3 Attacks From The Front Headlock In BJJ

While it has experienced a recent uptick in its popularity, the front headlock is perhaps the most under-appreciated position in all of Brazilian Jiu-Jitsu and Submission Grappling. Although the position’s origins can be found in wrestling, due to the fact that the front headlock allows easy access to the opponent’s neck for strangles, it is quite useful for BJJ.

The first step to control the front headlock properly is to grab your opponent’s chin with one of your hands while your same side shoulder rests on the base of their neck. Your other hand should then grab their elbow (on the same side as that hand) and attempt to pull it towards you. Your goal is to pull the opponent’s elbow away from their body, creating a space between their knee and elbow. While it is not always necessary, a good piece of advice for beginners is to take your knees off the mat as this will keep your weight on your opponent’s neck. Now we can begin with our attacks.

 

1) The Guillotine

Due to the nature of the front headlock position, the Guillotine Choke is the most popular, and some would say the most effective submission to come from this position. Due to the ever-increasing popularity of Mixed Martial Arts, even a Brazilian Jiu-Jitsu neophyte will be familiar with the Guillotine Choke. While the Guillotine Choke used to be considered an unsophisticated move used only by big strong guys, modern BJJ has disproved this notion as it has become the preferred weapon of many smaller, more technical grapplers like Marcelo Garcia and Jeff Glover. The “unsophisticated” stereotype undoubtedly originated from the intrinsic simplicity of the Guillotine, as all the attacker has to do is grab the neck and squeeze. While it is possible to submit opponents this way, the Guillotine Choke and all its variations are highly technical maneuvers that require excessive practice if you wish to become skilled in them.

In order to attack the Guillotine Choke from the Front headlock, the first thing you will have to do is release the grip you have on your opponent’s elbow and clasp your own wrist that is cupping your opponent’s chin. Then squeeze both of your elbows to your body as you place your shoulder on the back of your opponent’s neck, taking the excess space out of the choke. Next, slide the shin of the leg that is on the same side as your choking arm across your opponent’s belly as the other leg is thrown over their back. The leg that is across the belly is responsible for preventing the opponent from stacking you, while your other leg will stop them from rolling out of the strangle. From here, pull both of your wrists up as you use your shoulder to keep their head down, forcing them to tap. Make sure you practice slowly, as this maneuver can be quite painful on your training partners.

 

2) Go Behind to the Back

As the front headlock position forces our opponent to have their back facing the ceiling, it is no surprise that we will be looking to take advantage of this and take their back. The first step to taking the back is to execute a Go Behind. As mentioned previously, once you establish a front headlock you should be using one of your hands to pull the opponent’s elbow away from their knee. Once you have successfully opened that space, you can use both of your arms to pull your opponent forward as you spin behind them, putting your knee in the hole you created between their knee and elbow. You should now be facing the same direction as them. This maneuver is known as a Go Behind.

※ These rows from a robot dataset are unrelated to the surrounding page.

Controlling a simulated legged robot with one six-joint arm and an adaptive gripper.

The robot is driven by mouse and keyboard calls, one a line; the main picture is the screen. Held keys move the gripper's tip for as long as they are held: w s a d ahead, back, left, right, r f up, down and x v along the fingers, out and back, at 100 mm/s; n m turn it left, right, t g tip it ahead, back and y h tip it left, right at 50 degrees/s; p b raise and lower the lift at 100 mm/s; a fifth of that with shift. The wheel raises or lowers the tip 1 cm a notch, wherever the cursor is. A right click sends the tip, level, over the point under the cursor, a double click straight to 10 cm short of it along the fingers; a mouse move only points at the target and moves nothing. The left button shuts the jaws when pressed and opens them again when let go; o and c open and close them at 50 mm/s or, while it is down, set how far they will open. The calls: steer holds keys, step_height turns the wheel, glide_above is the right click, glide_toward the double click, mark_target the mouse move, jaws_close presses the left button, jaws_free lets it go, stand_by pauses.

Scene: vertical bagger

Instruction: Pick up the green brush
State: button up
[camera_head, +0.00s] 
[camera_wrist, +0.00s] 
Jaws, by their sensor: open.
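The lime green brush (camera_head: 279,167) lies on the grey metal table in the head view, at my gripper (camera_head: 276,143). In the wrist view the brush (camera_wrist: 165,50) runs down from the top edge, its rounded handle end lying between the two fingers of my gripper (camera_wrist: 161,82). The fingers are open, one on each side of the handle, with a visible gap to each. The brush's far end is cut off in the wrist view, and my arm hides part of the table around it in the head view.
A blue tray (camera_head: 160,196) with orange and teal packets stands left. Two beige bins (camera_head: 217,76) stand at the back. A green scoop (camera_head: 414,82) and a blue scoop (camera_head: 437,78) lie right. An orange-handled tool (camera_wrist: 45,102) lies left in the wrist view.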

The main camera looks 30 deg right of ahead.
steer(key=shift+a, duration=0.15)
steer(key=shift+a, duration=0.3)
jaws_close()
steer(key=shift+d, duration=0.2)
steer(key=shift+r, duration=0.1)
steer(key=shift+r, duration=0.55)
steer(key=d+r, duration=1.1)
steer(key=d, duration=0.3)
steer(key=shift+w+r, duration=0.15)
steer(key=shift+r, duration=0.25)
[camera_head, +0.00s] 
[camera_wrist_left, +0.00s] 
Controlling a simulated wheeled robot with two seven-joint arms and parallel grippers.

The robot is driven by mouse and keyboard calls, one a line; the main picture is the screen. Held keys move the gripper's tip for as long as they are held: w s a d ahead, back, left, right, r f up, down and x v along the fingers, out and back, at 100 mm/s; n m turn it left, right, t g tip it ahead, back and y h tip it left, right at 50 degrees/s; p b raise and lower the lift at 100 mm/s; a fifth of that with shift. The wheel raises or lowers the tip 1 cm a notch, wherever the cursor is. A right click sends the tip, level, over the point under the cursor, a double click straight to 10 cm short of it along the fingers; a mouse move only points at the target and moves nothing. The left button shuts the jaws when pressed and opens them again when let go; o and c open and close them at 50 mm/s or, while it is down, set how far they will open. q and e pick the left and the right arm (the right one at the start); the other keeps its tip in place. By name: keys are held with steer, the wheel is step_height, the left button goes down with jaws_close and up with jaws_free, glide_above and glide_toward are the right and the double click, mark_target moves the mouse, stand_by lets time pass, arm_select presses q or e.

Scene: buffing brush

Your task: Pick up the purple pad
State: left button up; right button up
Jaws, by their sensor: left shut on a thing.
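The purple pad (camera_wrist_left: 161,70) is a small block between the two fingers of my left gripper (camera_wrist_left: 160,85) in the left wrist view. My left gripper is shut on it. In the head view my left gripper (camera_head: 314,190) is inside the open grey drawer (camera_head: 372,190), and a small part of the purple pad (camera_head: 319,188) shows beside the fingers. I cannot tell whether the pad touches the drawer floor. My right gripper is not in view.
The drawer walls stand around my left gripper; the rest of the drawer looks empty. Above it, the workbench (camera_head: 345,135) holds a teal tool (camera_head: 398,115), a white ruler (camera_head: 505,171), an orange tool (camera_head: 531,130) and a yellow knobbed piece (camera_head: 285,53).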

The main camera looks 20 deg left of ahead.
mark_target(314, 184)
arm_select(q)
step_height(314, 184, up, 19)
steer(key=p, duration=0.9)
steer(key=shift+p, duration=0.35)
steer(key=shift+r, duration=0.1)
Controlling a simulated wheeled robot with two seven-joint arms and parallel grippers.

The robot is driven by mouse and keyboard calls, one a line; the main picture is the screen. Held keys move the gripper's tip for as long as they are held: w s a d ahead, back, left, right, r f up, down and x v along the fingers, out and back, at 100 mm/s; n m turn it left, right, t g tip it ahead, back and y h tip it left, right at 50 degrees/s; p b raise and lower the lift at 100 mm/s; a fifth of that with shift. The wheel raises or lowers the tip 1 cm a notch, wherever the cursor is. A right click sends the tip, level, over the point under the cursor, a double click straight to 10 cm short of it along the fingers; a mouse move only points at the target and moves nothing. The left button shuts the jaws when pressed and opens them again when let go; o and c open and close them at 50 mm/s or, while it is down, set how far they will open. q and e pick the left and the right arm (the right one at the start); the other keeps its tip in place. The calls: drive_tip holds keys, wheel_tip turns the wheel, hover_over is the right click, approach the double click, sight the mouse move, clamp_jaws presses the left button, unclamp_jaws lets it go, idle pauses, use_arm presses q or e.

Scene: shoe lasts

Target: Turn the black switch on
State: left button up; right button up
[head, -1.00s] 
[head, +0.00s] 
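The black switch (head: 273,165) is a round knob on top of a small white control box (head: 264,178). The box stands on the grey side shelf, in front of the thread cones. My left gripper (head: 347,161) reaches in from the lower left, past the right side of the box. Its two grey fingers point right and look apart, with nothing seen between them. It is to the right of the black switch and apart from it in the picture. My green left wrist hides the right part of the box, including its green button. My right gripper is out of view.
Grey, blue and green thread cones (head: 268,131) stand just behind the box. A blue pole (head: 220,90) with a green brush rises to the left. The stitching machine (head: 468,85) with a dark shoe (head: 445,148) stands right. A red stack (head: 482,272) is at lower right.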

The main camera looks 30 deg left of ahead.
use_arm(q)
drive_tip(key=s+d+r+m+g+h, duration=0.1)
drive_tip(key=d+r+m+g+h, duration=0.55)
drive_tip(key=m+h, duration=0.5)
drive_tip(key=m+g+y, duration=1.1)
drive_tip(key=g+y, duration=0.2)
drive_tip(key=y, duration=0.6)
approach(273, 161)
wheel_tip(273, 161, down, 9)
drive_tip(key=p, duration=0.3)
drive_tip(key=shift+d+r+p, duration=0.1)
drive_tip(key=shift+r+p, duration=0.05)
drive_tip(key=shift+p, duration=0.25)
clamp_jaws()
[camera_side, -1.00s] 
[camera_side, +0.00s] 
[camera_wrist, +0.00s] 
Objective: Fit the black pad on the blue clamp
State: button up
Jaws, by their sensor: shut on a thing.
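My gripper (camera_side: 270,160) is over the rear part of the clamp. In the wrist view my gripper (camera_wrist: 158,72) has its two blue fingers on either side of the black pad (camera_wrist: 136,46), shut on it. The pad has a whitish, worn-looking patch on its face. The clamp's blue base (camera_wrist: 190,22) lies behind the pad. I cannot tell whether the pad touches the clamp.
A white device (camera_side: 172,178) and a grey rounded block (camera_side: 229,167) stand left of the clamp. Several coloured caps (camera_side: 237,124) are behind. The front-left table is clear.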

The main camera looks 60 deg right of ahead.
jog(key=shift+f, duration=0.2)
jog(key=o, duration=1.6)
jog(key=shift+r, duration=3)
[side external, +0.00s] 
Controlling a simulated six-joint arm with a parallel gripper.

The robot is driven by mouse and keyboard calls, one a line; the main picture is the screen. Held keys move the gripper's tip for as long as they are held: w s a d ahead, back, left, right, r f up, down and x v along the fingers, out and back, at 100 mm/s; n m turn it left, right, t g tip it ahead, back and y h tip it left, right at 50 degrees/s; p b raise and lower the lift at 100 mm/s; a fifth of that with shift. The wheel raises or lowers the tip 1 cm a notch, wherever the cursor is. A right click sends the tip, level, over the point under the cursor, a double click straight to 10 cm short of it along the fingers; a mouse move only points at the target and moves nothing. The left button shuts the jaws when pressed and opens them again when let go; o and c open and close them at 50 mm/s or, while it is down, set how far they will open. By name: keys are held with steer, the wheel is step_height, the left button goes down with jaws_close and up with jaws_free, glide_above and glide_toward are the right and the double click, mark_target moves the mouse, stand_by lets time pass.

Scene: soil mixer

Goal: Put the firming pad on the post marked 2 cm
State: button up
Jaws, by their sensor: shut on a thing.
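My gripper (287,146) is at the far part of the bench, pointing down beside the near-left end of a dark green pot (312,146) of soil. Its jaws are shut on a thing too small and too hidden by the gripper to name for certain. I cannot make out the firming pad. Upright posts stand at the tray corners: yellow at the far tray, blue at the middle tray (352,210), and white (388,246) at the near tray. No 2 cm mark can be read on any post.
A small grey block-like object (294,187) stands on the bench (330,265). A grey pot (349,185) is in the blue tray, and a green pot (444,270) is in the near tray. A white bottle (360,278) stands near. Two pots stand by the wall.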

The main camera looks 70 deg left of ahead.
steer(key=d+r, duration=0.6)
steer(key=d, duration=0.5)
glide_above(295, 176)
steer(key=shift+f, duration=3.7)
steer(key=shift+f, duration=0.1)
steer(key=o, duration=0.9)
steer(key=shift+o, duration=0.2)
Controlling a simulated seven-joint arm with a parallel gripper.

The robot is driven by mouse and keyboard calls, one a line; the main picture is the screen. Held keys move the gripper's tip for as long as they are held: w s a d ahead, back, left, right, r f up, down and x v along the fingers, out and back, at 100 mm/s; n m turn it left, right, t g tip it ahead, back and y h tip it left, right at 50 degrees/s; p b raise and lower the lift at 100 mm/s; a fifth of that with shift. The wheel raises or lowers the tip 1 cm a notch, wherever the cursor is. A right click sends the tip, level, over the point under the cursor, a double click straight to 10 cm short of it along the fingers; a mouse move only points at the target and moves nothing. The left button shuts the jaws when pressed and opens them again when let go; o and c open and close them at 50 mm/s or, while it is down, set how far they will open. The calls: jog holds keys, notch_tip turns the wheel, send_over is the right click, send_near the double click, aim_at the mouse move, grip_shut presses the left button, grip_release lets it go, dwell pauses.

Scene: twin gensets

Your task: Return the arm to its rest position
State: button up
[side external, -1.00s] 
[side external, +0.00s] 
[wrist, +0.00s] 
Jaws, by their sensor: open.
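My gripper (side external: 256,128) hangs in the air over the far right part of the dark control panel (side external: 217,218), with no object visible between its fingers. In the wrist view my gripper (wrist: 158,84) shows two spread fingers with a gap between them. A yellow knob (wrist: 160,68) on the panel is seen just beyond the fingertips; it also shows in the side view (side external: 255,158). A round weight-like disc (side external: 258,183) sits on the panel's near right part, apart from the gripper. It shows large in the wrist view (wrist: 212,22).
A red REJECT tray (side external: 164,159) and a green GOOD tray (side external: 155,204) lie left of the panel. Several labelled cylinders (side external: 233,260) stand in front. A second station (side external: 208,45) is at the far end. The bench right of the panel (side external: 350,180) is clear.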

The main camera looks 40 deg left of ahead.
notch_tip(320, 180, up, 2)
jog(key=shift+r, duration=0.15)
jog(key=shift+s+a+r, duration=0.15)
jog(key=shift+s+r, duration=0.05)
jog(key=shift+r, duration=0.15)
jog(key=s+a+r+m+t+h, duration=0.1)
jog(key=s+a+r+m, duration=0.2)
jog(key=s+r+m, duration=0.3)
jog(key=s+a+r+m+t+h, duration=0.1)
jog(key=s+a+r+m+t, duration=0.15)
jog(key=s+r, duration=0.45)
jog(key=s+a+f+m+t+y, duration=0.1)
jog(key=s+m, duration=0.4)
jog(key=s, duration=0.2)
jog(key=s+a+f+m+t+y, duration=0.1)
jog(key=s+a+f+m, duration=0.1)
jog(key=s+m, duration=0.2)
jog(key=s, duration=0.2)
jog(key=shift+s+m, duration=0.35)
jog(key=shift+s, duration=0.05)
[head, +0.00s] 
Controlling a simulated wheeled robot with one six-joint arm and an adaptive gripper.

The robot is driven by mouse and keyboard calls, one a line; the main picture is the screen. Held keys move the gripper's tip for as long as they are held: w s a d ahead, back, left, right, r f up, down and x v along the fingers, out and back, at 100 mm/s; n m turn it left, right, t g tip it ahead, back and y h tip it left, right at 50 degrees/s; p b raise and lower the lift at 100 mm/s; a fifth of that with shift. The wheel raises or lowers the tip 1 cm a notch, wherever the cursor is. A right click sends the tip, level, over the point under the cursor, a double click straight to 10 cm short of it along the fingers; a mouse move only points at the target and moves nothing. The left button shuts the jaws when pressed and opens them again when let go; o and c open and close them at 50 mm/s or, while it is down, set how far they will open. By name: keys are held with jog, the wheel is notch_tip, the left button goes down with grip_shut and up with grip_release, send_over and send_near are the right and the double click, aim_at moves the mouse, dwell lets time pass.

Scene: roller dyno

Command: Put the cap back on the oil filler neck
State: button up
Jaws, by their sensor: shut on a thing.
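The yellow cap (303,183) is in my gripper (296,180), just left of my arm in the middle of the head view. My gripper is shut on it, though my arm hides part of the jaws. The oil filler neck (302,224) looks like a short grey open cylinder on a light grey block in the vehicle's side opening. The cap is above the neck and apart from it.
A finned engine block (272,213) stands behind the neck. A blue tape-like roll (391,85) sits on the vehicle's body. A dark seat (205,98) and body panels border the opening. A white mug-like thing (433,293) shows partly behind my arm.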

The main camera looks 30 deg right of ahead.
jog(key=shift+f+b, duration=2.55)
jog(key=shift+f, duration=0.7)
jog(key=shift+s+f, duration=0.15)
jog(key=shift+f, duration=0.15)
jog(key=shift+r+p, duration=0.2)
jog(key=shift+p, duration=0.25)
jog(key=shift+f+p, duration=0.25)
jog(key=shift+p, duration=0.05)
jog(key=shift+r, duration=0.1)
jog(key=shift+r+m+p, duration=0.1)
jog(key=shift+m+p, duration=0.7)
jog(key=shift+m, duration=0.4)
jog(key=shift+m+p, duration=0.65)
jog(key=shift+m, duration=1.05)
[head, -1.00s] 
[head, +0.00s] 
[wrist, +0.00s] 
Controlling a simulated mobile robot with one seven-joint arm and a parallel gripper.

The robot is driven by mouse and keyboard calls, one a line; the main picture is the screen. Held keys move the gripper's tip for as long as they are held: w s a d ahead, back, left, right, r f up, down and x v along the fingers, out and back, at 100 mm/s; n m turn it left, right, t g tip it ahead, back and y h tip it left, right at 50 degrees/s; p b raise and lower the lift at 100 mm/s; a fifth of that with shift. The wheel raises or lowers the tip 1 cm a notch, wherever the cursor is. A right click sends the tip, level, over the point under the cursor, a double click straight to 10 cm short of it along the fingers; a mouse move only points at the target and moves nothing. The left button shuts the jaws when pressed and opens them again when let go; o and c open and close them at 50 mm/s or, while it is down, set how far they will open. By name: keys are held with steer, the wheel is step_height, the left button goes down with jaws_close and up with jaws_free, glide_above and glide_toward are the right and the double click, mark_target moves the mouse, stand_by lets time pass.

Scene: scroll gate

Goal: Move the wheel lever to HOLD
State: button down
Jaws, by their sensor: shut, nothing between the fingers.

From this position, you can start looking for strangles and armlocks, but we are going to be looking to take the back. If you are on the right side of your opponent, take your right arm and thread it between your opponent’s neck and shoulder, while your left arm goes under their left armpit, locking your hands together. This is known as an over-under. Now, switch your right knee out for your left knee, making sure to keep the “hole” between your opponent’s elbow and knee open. You should now be facing perpendicular to them.

The final step is to briefly rise to your feet as you pull up, lifting them up to create space underneath them. You can now insert your back hooks and fall to your side. You know have your opponent’s back and can start to attack from there!

 

3) Turn Over

While our first two attacks are incredibly effective, sometimes you will feel that you need to establish a top position on your opponent. If you would like to take Side Control of Mount, that is when we would use the Turn Over.

If you have your right arm around your opponent’s chin, then the first step to executing a Turn Over is to move to your left so that you are perpendicular to your opponent. Your left hand, which was grabbing your opponent’s right elbow should slide under their body and grab their left elbow. Now your right hand should grab their left elbow as well so that both of your hands are on their left elbow with one arm above their arms and one arm below them. From here, simply pull your hands towards you as you drive forward, dropping your opponent to their side. From here you can move to your preferred top control, whether that is Side Control, Knee on Belly, or Mount. This move is not too dissimilar from the cow catcher seen in the video above.

 

While these three moves are some of the most popular and high percentage attacks from the front headlock, they are by no means the only ones you will need. There are countless more ways to attack your opponent’s arms, legs, and neck from the front headlock, so make sure you get on the mats and experiment as much as possible!